Transcribe only the part of the listing below that begins at the line containing "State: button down" and runs to its final line, keeping both ends.

Robot trajectory data
►

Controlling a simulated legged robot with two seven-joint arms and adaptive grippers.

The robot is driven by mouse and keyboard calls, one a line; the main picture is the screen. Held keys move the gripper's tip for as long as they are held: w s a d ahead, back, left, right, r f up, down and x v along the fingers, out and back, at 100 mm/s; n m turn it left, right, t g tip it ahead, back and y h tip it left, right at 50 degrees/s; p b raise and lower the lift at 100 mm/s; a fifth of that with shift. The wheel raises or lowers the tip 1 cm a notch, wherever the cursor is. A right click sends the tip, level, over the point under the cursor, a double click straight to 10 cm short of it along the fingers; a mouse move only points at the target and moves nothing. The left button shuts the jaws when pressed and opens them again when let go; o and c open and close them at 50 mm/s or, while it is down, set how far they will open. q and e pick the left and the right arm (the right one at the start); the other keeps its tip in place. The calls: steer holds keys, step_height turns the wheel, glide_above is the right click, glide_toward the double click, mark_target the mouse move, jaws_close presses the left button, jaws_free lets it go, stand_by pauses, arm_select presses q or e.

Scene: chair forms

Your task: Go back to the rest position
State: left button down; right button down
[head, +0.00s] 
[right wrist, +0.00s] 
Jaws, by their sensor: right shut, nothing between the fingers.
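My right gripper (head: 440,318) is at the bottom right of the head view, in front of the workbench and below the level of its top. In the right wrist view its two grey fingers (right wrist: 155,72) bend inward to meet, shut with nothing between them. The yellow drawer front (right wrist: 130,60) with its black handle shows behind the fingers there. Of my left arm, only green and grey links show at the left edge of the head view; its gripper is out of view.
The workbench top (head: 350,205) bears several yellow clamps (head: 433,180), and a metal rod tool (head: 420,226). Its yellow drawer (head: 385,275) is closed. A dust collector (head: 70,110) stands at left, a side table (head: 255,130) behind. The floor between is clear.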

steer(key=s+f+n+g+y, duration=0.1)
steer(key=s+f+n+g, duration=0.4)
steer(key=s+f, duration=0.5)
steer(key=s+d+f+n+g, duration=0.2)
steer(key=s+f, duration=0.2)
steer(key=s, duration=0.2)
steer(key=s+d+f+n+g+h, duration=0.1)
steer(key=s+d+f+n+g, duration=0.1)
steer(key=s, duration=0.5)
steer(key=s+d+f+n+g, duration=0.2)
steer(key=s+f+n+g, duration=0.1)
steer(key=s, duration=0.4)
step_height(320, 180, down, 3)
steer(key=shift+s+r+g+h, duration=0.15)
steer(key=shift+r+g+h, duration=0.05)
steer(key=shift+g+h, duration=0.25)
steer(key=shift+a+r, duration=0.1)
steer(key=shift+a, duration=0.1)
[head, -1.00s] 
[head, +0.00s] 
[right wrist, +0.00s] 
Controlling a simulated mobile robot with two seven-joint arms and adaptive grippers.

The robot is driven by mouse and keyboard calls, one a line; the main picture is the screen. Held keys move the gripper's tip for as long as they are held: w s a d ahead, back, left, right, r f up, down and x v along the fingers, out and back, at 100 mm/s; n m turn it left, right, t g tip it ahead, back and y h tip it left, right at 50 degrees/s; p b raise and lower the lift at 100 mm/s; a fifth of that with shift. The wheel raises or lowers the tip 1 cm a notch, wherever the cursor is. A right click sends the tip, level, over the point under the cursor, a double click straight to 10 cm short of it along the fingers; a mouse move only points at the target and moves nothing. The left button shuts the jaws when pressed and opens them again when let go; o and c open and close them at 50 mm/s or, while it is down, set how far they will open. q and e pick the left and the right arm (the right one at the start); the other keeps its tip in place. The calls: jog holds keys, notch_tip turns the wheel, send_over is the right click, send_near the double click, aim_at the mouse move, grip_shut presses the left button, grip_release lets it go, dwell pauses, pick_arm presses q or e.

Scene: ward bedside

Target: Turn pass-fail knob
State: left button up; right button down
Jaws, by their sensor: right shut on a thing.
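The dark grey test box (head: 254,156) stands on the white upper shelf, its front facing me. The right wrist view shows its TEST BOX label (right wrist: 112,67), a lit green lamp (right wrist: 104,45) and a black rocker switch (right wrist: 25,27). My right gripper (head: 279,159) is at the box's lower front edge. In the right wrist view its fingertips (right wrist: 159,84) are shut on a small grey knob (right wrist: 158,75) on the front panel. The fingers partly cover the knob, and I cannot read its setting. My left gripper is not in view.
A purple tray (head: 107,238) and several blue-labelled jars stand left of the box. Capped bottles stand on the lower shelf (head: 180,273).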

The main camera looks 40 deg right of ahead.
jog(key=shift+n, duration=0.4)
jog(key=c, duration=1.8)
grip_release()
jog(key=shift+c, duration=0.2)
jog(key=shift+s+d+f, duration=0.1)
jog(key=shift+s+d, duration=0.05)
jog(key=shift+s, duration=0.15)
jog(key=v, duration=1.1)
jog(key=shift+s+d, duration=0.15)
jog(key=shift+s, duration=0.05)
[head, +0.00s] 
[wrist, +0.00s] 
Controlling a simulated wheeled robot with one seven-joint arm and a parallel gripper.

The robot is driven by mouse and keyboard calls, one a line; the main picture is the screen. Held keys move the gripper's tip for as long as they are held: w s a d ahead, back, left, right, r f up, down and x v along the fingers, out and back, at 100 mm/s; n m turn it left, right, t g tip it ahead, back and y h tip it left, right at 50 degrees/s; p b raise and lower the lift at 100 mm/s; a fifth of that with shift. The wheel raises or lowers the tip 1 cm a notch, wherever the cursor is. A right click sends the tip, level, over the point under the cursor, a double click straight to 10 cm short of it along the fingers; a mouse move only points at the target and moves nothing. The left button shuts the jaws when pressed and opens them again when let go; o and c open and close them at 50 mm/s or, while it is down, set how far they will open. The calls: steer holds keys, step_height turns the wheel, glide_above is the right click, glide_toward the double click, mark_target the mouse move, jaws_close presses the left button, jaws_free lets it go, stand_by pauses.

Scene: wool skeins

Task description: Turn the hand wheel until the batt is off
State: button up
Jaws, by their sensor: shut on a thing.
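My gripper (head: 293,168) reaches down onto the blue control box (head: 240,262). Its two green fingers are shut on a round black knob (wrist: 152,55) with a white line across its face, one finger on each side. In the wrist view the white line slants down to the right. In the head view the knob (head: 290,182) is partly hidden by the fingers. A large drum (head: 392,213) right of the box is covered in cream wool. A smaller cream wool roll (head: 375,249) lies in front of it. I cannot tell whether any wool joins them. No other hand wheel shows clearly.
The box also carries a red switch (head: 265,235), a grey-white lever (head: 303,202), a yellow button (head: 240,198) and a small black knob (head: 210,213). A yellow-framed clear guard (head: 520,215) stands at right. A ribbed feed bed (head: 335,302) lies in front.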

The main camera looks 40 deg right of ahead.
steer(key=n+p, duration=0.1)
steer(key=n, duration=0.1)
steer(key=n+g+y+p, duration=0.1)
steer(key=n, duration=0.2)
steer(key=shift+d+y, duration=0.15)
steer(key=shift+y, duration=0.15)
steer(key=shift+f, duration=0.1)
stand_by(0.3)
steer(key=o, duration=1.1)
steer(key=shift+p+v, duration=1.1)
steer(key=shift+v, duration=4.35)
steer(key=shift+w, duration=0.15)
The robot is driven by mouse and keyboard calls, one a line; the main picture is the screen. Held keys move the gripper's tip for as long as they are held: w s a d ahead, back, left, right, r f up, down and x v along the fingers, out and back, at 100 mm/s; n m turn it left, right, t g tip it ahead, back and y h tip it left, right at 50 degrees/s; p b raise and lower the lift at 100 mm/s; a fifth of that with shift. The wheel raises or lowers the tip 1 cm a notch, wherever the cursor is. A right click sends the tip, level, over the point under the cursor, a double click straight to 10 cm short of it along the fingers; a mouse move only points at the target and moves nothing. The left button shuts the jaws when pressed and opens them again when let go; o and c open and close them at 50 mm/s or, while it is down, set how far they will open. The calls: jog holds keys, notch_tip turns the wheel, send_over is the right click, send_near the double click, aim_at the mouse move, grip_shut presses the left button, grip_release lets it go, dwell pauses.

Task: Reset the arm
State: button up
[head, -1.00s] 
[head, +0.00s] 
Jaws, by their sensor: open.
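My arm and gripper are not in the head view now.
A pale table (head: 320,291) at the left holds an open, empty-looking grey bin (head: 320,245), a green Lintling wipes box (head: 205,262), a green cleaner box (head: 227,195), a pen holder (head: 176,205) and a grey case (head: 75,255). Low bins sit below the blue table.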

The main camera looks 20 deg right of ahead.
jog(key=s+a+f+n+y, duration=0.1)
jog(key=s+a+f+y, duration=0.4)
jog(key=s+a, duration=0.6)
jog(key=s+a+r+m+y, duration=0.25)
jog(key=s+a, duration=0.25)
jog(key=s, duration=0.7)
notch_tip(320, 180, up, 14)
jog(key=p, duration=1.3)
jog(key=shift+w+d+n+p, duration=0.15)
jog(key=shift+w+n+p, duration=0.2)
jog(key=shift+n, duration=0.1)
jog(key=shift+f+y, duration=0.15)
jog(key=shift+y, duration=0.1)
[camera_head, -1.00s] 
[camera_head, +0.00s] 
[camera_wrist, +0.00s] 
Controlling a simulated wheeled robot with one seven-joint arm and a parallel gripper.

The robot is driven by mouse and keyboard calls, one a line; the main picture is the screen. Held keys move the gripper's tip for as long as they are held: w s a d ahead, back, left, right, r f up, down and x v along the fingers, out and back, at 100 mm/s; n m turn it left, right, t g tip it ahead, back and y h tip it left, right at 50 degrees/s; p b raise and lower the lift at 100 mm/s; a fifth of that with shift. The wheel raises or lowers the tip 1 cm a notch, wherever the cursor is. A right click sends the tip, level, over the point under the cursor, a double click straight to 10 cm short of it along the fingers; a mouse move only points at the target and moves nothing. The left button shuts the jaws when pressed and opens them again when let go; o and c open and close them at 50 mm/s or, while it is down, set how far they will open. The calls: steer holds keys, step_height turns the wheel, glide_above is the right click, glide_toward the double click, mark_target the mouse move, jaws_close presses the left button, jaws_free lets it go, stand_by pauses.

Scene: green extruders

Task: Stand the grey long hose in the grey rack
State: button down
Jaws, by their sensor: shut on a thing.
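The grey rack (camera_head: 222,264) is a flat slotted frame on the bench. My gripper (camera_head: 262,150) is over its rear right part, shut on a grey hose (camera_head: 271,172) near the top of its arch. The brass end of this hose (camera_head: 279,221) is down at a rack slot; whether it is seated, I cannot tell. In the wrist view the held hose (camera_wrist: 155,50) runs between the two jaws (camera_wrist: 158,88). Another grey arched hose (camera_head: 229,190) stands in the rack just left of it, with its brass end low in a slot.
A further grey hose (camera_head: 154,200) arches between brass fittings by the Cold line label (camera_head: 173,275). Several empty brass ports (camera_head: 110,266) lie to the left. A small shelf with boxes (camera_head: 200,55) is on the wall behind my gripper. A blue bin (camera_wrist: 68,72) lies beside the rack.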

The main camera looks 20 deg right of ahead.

◄

> TASK SOLUTION:
State: button down
Jaws, by their sensor: shut on a thing.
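The grey rack (camera_head: 222,264) is a flat slotted frame on the bench. My gripper (camera_head: 262,150) is over its rear right part, shut on a grey hose (camera_head: 271,172) near the top of its arch. The brass end of this hose (camera_head: 279,221) is down at a rack slot; whether it is seated, I cannot tell. In the wrist view the held hose (camera_wrist: 155,50) runs between the two jaws (camera_wrist: 158,88). Another grey arched hose (camera_head: 229,190) stands in the rack just left of it, with its brass end low in a slot.
A further grey hose (camera_head: 154,200) arches between brass fittings by the Cold line label (camera_head: 173,275). Several empty brass ports (camera_head: 110,266) lie to the left. A small shelf with boxes (camera_head: 200,55) is on the wall behind my gripper. A blue bin (camera_wrist: 68,72) lies beside the rack.

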The main camera looks 20 deg right of ahead.

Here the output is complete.